そこでぜひおすすめしたいのが、請求書電子化支援サービスの導入です。
NTTコミュニケーションズの提供するクラウド型請求書電子化支援サービスBConnectionデジタルトレードは、請求書の受取/発行の両業務を一元管理できるのはもちろん、取引先へのサポートも充実しています。基本機能が無料から使えるため、取引先が電子請求書を導入する際の負担を抑えることができ、無料アプリによるサポートも受けることが可能です。

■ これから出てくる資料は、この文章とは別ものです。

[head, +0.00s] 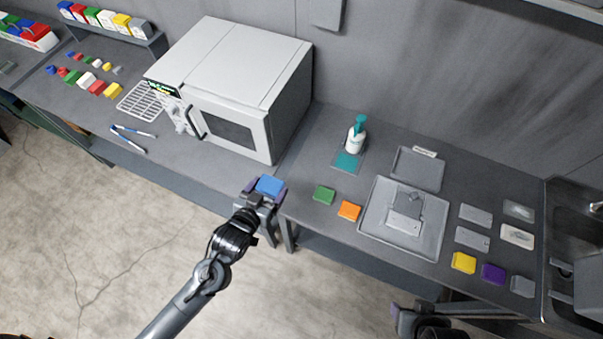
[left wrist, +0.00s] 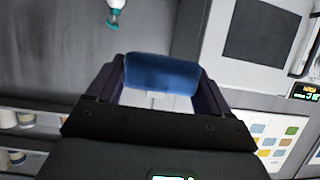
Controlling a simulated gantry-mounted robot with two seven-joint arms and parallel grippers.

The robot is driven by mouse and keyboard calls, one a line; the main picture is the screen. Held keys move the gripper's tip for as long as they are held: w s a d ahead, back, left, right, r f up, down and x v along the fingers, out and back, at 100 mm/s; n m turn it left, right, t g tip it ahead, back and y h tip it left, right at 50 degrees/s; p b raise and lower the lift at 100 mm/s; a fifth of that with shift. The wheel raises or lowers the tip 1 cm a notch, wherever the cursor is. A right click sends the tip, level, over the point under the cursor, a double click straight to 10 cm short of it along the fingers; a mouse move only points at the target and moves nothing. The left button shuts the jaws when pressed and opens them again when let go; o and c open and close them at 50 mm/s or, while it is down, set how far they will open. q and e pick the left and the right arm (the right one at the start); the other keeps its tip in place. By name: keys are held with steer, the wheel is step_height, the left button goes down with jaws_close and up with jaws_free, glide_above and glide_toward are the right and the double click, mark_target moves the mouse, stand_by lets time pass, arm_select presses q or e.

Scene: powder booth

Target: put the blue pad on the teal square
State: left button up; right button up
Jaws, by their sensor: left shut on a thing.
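My left gripper (head: 264,191) is shut on the blue pad (head: 269,186) and holds it at the front edge of the counter, below the oven and left of the green pad. In the left wrist view the blue pad (left wrist: 162,72) sits between the two dark fingers of my left gripper (left wrist: 160,80). The teal square (head: 347,161) lies flat on the counter, up and right of the held pad, with a pump bottle standing just behind it. My right gripper (head: 402,320) shows only partly at the bottom edge, low and right; its fingers are unclear.
A green pad (head: 324,194) and an orange pad (head: 349,211) lie in front of the teal square. The white bottle with teal pump (head: 355,136) stands behind it. A grey tray (head: 374,232) is to the right, the oven (head: 225,85) to the left.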

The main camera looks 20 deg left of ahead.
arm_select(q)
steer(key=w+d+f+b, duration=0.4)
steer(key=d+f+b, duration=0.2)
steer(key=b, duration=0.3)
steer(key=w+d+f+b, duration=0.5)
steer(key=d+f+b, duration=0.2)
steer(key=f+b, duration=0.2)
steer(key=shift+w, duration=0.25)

また、JIIMA(公益社団法人日本文書情報マネジメント協会)がシステムやサービスをチェックし、電子帳簿保存法の要件を満たしていると判断したことを証明する「JIIMA認証」も取得しているため、法的要件を個々にチェックしなくても安心して業務を遂行できることも特徴です。
社内DX化のはじめの一歩としてぜひご検討ください。
まとめ
経理をはじめとしたバックオフィス業務は、今後さらにDXが進んでいくことが想定されます。変化のスピードに取り残されることなく、迅速に社内DXを進めることは、これから働き方が多様化する社会で生き残るために必要不可欠です。
まずは電子請求書の導入からDXの第一歩を踏み出してみましょう。